Courseware providers must then internalize the criteria for determining efficacy in their development processes. Provider-institution misalignment aside, courseware teams sometimes underestimate the importance of ongoing rigorous evaluation for educational outcomes. They may be unfamiliar with methods to collect and analyze data that yields credible results. One point of confusion: the synonymous use of the terms “impact study” and “implementation research” to mean evaluation. The two have vastly different meanings.

Impact Study

...is not an interpretation of data that something (e.g., learning) happened as a result of your product being implemented.

...is the statistically significant evidence of the impact made on different dimensions of outcomes (e.g., improved grades, engagement) generated by your product.

...requires comparison classes not employing your product that are as similar as possible to classes using the courseware (e.g., same instructor, same curriculum content, etc.). Access to student-level data (prior achievement measure, final grade, demographics) is essential.

Implementation Research

...is not the study of how well your product is being used in the classroom.

...is a study of barriers to and facilitators for promoting the systematic application of your offering in practice. It takes into account context, institutional setting, stakeholders and unique conditions.

...requires small-scale pilots, access to relevant stakeholders (e.g., faculty, students, IT, provosts, deans) for interviews about their perspectives and experiences with the courseware.

Most colleges that aren’t executing on a digital learning strategy aren’t knowledgeable about improvement science. They’re unfamiliar with the requirements for collecting, managing and analyzing data to make evidence-based decisions for driving improvement. The lack of knowledge about improvement practices exposes other challenges:

  • Unclear leadership support for this type of recurring learning and evaluation (i.e. not an institutional priority)
  • Attitudes about sharing data and the perceived associated risks for product marketing are complex
  • Data-informed instruction in postsecondary education is still a relatively new concept
  • The process of collecting and analyzing data can be expensive and is time-consuming
  • Uneven institutional capacity in institutional research (especially at under resourced public two-year colleges)
  • Small-scale implementations produce small sample sets for evaluation
  • Difficulty recruiting busy faculty to participate in research and evaluation
  • Employing the appropriate metrics that render useful and credible insights can be difficult to achieve

NOTE TO INSTITUTIONS

Institutions can make the most of courseware platforms by proactively using the generated data to identify and connect students to support services.

No matter how well prepared a vendor, there’s no accounting for the natural chaos of scaling and evaluating courseware in real classrooms. Institutions that you recruit to pilot products might opt in and out without warning. Students in a tracked group may take and drop courses on a whim. Throughout such challenges, keep conducting rigorous impact studies and implementation research early and at regular intervals. You can still accumulate data that will begin to build brand awareness, faculty trust and student satisfaction. Going forward, it will be important for institutions and providers to be transparent about their capacities, capabilities and priorities in order to enter into a mutual continuous improvement relationship that works.
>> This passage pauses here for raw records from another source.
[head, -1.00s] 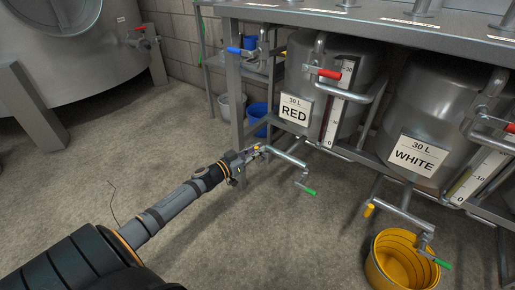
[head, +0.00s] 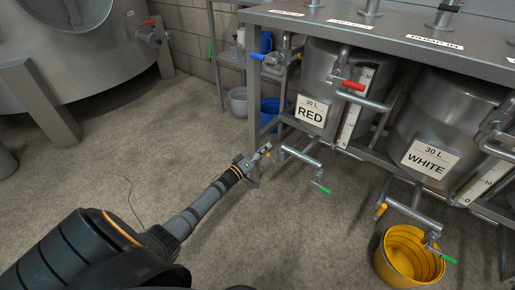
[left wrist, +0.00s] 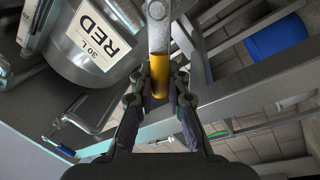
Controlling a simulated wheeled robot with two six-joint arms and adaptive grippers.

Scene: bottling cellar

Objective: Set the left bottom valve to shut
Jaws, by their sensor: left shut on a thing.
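The left bottom valve sits at the near end of the outlet pipe (head: 301,157) under the RED tank (head: 318,92). Its lever has a yellow grip, which shows in the left wrist view (left wrist: 160,78) with the metal lever (left wrist: 158,28) running up from it. My left gripper (head: 264,153) is at that lever, low beside the frame's leg. In the left wrist view its fingers (left wrist: 160,92) stand on both sides of the yellow grip, shut on it. In the head view, the fingers partly hide the grip. My right gripper is not in view.
To the right are the WHITE tank's yellow-handled valve (head: 381,210) and a yellow bucket (head: 389,270). The steel frame leg (head: 254,125) stands close to my gripper. Red and blue levers sit above. The floor at left is clear.

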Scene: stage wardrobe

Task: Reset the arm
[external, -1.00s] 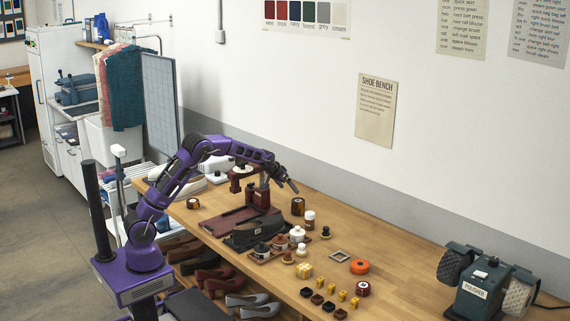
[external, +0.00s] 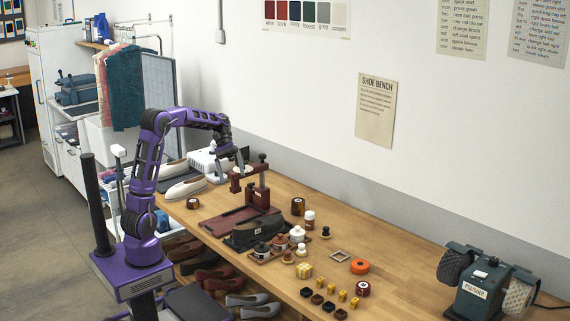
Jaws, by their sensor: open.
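My purple arm (external: 150,150) rises from its base at the left of the external view and bends over the back end of the wooden bench. My gripper (external: 229,172) points down with its fingers apart. It appears in front of or above the white shoes and just left of the dark red press; its exact height over the bench is hard to tell. I see nothing held between the fingers.
White shoes (external: 183,189) lie at the bench's back end. A polisher (external: 480,290) is at the right.

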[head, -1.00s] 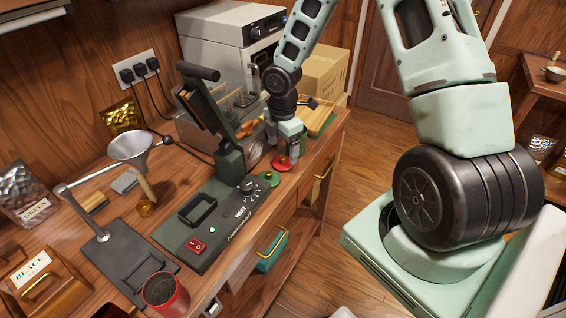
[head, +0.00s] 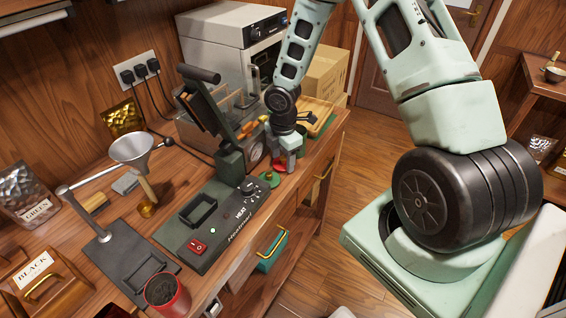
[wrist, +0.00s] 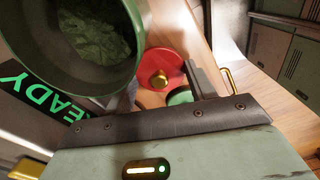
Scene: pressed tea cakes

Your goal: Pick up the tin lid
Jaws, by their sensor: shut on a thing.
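The tin lid is a red disc with a brass knob. In the head view the red lid (head: 279,164) shows only in part beside my gripper (head: 290,161), low over the counter's front edge. A green tin of dark leaves (wrist: 95,40) fills the wrist view's upper left.
The heat press (head: 232,222) stands left of my gripper, its upper part raised. A glass-sided case (head: 245,105) and a wooden tray (head: 318,122) are behind. A funnel stand (head: 115,250) and a red cup (head: 181,302) are nearer.

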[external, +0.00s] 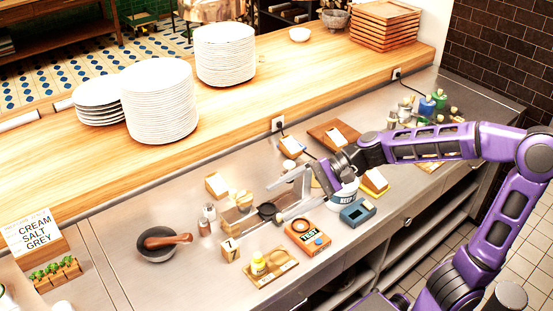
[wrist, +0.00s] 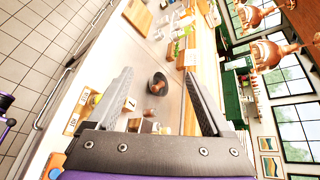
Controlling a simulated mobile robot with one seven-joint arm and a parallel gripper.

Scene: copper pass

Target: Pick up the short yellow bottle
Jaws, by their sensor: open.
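A dark mortar (external: 157,255) with a pestle is left. Plate stacks (external: 160,105) stand on the wooden ledge.

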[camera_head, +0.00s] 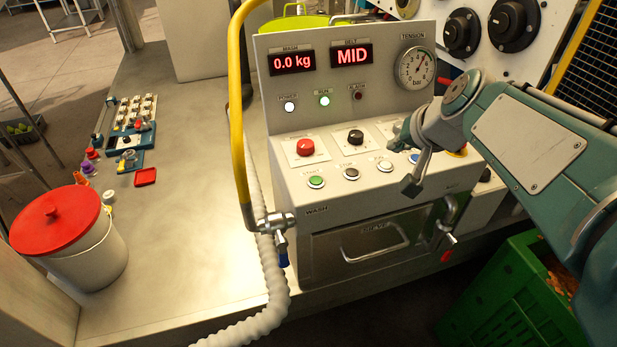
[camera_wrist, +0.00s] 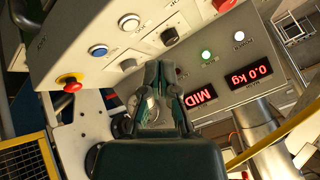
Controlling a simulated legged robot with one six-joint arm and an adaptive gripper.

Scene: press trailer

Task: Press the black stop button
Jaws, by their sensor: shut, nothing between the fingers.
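The black stop button (camera_head: 351,174) is a small dark round button in a silver ring. It sits in the lower button row of the press panel in the head view, between a green button (camera_head: 316,181) and a white button (camera_head: 385,165). I cannot make it out in the wrist view. My gripper (camera_head: 411,184) is shut and empty, to the right of the black button and apart from it, near the white and blue buttons. In the wrist view my gripper (camera_wrist: 158,72) points at the panel, below the blue button (camera_wrist: 98,50) and the white button (camera_wrist: 129,22).
Knobs in the upper row include a red one (camera_head: 305,147) and a black one (camera_head: 355,137). A yellow pipe (camera_head: 237,120) stands left of the panel. A red emergency button (camera_wrist: 70,81) is near my gripper. A green crate (camera_head: 515,300) stands below my arm.

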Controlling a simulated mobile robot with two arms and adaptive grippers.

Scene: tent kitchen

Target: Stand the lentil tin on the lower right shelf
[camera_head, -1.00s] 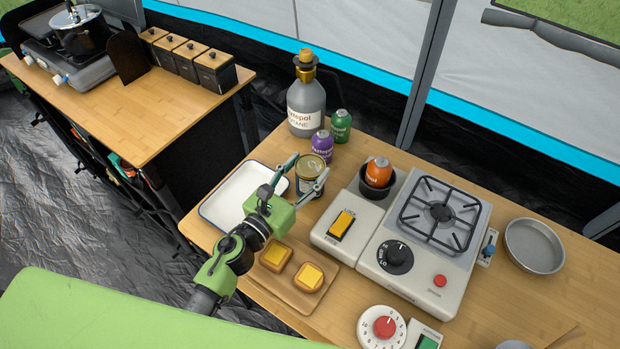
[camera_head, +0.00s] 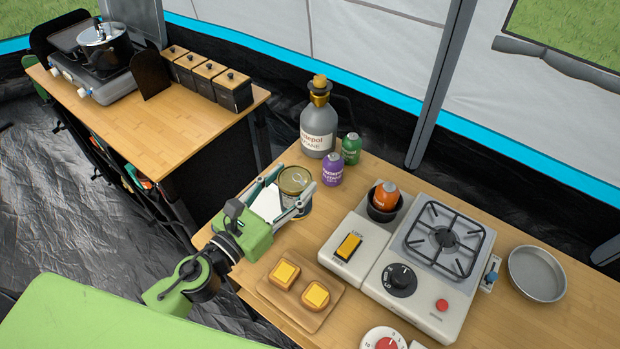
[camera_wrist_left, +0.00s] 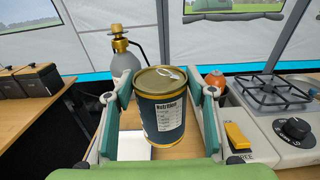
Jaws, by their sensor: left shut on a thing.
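The lentil tin (camera_head: 296,181) is a dark blue can with a gold lid and a ring pull. In the left wrist view the tin (camera_wrist_left: 163,112) stands upright between the two fingers, its nutrition label facing the camera. My left gripper (camera_head: 291,187) is shut on the tin's sides. It holds the tin over the near left part of the wooden counter, apparently raised a little. My right gripper is out of view. I cannot make out the lower right shelf in these views.
A white tray (camera_head: 266,204) lies partly hidden behind my gripper. A large grey bottle (camera_head: 318,128), a purple can (camera_head: 332,170) and a green can (camera_head: 351,149) stand behind the tin. The toast board (camera_head: 325,310) and stove (camera_head: 432,275) are to the right. The other table (camera_head: 140,125) is across a gap.

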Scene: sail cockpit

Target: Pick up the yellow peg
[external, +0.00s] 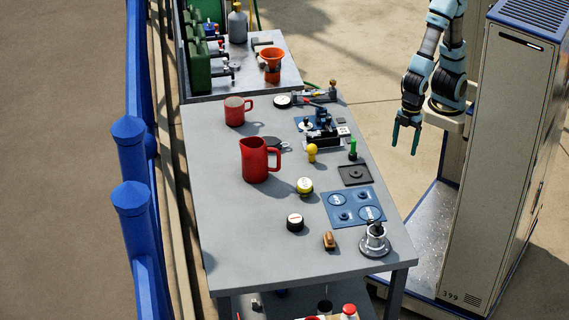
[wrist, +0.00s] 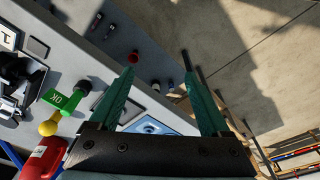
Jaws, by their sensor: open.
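The yellow peg (external: 312,152) stands on the grey table, right of the red pitcher, with a rounded knob on top. In the wrist view, a yellow knob (wrist: 48,128) at the lower left, beside a green piece marked OK, looks like the same peg. My gripper (external: 404,138) is open and empty, fingers pointing down, off the right side of the table and well apart from the peg. In the wrist view my gripper's two green fingers (wrist: 158,66) are spread wide with nothing between them.
Near the peg are a green peg (external: 352,149), a black square tray (external: 355,174), a blue plate (external: 338,208), a yellow-topped round piece (external: 304,186) and the red pitcher (external: 255,160). A tall cabinet (external: 505,150) stands at right. The table's front left is clear.

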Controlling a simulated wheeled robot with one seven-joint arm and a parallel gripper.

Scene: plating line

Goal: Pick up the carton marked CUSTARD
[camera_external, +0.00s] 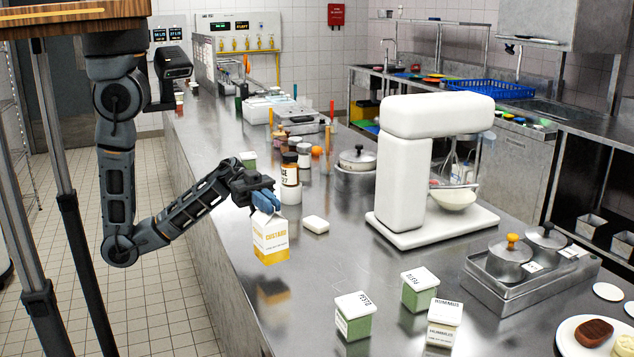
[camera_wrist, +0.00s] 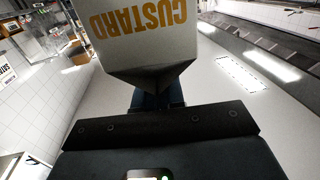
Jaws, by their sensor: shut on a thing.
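The carton marked CUSTARD (camera_external: 271,243) is white with yellow lettering and a yellow lower band. In the external view it hangs upright below my gripper (camera_external: 265,202), whose blue fingers are shut on its top. Its reflection shows in the steel counter below it, so it appears to be held above the surface. In the wrist view the carton (camera_wrist: 150,35) fills the upper middle, with the word CUSTARD upside down. The fingertips are mostly hidden behind the carton's folded top there.
Green-and-white PESTO cartons (camera_external: 354,317) and a HUMMUS carton (camera_external: 444,322) stand at the front of the counter (camera_external: 345,262). A small white block (camera_external: 315,224) lies right of the held carton. A white mixer (camera_external: 430,170) stands further right. Jars (camera_external: 290,180) stand behind my gripper.

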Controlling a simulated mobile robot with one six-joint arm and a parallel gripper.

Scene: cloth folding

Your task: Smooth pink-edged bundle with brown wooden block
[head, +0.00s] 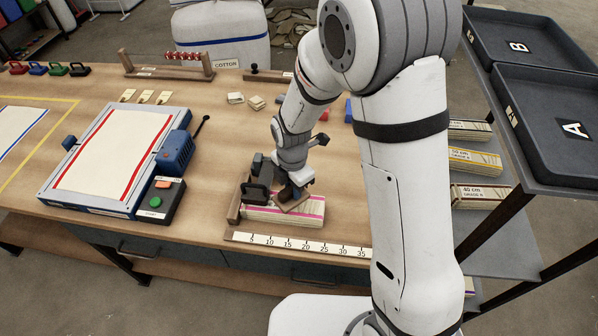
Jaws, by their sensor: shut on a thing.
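The pink-edged bundle (301,219) is a stack of pale folded cloth with pink stripes. It lies on the table behind the ruler. The brown wooden block (294,204) is partly hidden under my gripper (291,193). It sits at the top face of the bundle. My gripper points down and is shut on the block. I cannot tell whether the block presses on the cloth or hovers just above it. The back of the bundle is hidden by my gripper and a black-handled clamp (256,194) at its left.
A wooden stop (235,205) borders the bundle on the left, and a ruler (300,245) lies in front. A press board (115,155) with a button box (160,201) stands to the left. Racked bundles (476,160) and trays A (535,90) and B (490,30) are right.
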Ideally, your institutional partner has invested time and resources in an established Institutional Research Office that can coordinate with you on your data needs. In situations that require more groundwork to set up a proper study design, consider these strategies:

Best Practices
Product Scaling vs. Evaluation of Impact

Set expectations up front. Internally and with your institutional partner, carefully consider the expertise and conditions required (e.g., a comparison course, access to institutional data) in order to do a rigorous evaluation.

Obtain a Data Sharing Agreement (DUA). In light of the difficulties in getting DUAs in place, consider joining forces with faculty from the institution. They can help make sure you have the necessary DUAs and Internal Review Board (IRB) processes in place.

Leverage incentives. If feasible, provide incentive payments to the institutions that will provide institutional data at the student level.

Partner with an evaluation entity. The inclusion of an evaluation partner can create efficiencies (e.g., obtain DUAs and IRB) and rigor in the research and evaluation process.

Define quality and scaling goals. State explicit goals around both scaling and quality of the courseware that you’ll be measuring.

Be careful of claiming evidence. To gain faculty’s trust, be candid about the level and quality of evidence that you have. Beware of reporting on outcomes for which you do not have credible evidence. Transparency is best.

Share data from similar institutions. Practitioners are very eager to see evidence that courseware works specifically in their discipline and at a similar institution.

Consider the institutional context. If your research design requires a comparison course, how would you collect data from institutions that are using the product in a new course?